Work to be completed
The records below are to be repeated in full, exactly as they are.

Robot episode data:

■ ■ ■ ■ ■

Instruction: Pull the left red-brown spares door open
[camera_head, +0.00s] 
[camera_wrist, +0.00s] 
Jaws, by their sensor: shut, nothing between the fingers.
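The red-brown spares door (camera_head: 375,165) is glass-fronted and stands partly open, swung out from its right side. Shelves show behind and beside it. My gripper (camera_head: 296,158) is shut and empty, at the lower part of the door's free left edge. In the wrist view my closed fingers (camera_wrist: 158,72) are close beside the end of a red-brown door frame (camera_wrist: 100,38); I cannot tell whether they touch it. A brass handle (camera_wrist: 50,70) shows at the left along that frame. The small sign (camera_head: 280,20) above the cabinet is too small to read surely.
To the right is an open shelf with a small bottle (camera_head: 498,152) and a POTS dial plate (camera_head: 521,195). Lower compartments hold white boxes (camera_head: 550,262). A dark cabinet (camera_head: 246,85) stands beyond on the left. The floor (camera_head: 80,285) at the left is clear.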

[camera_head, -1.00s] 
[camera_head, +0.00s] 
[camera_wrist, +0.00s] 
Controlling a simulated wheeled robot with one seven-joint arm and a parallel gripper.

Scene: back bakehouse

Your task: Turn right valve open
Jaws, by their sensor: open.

■ ■ ■ ■ ■

Task response
Instruction: Pull the left red-brown spares door open
[camera_head, +0.00s] 
[camera_wrist, +0.00s] 
Jaws, by their sensor: shut, nothing between the fingers.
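The red-brown spares door (camera_head: 375,165) is glass-fronted and stands partly open, swung out from its right side. Shelves show behind and beside it. My gripper (camera_head: 296,158) is shut and empty, at the lower part of the door's free left edge. In the wrist view my closed fingers (camera_wrist: 158,72) are close beside the end of a red-brown door frame (camera_wrist: 100,38); I cannot tell whether they touch it. A brass handle (camera_wrist: 50,70) shows at the left along that frame. The small sign (camera_head: 280,20) above the cabinet is too small to read surely.
To the right is an open shelf with a small bottle (camera_head: 498,152) and a POTS dial plate (camera_head: 521,195). Lower compartments hold white boxes (camera_head: 550,262). A dark cabinet (camera_head: 246,85) stands beyond on the left. The floor (camera_head: 80,285) at the left is clear.

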[camera_head, -1.00s] 
[camera_head, +0.00s] 
[camera_wrist, +0.00s] 
Controlling a simulated wheeled robot with one seven-joint arm and a parallel gripper.

Scene: back bakehouse

Your task: Turn right valve open
Jaws, by their sensor: open.

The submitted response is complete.